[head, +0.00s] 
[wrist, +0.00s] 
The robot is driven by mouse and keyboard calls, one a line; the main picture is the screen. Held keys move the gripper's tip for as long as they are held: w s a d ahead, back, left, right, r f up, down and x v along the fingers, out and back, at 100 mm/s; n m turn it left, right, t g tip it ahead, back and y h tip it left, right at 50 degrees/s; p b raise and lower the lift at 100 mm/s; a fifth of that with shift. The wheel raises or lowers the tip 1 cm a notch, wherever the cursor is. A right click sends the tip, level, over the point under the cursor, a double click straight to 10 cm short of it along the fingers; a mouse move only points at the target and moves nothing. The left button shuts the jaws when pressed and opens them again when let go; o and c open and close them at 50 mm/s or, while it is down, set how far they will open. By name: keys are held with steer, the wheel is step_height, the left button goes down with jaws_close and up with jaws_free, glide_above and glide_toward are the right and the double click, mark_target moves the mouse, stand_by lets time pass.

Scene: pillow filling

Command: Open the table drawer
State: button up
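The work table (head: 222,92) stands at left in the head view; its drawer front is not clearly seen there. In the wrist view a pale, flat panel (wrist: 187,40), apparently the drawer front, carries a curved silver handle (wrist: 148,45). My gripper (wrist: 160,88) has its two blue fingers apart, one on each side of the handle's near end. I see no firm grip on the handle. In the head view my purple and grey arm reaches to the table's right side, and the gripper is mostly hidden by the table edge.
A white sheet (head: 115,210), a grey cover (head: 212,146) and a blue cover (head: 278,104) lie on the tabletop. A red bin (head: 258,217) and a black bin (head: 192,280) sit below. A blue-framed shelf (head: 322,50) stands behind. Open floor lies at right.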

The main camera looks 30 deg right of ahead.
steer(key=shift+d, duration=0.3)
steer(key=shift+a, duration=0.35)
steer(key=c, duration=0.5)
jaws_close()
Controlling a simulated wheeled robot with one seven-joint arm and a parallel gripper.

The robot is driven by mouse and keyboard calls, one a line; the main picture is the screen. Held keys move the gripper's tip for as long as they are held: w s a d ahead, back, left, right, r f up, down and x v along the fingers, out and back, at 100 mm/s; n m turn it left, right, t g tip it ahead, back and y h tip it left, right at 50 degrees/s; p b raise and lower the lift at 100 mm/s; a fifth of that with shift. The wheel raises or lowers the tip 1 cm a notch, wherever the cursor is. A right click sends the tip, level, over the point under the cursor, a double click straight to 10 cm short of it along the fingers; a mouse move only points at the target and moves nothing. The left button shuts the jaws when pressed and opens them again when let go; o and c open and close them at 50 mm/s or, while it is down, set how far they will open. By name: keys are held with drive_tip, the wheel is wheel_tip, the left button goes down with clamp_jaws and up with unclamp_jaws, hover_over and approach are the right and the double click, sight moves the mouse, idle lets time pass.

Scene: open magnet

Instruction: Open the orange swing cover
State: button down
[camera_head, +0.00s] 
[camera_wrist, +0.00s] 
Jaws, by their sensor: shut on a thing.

.....

» REQUIRED WORK: Identify lines with the string "Scene". Copy each one.

» CORRECT OUTPUT:
Scene: pillow filling
Scene: open magnet

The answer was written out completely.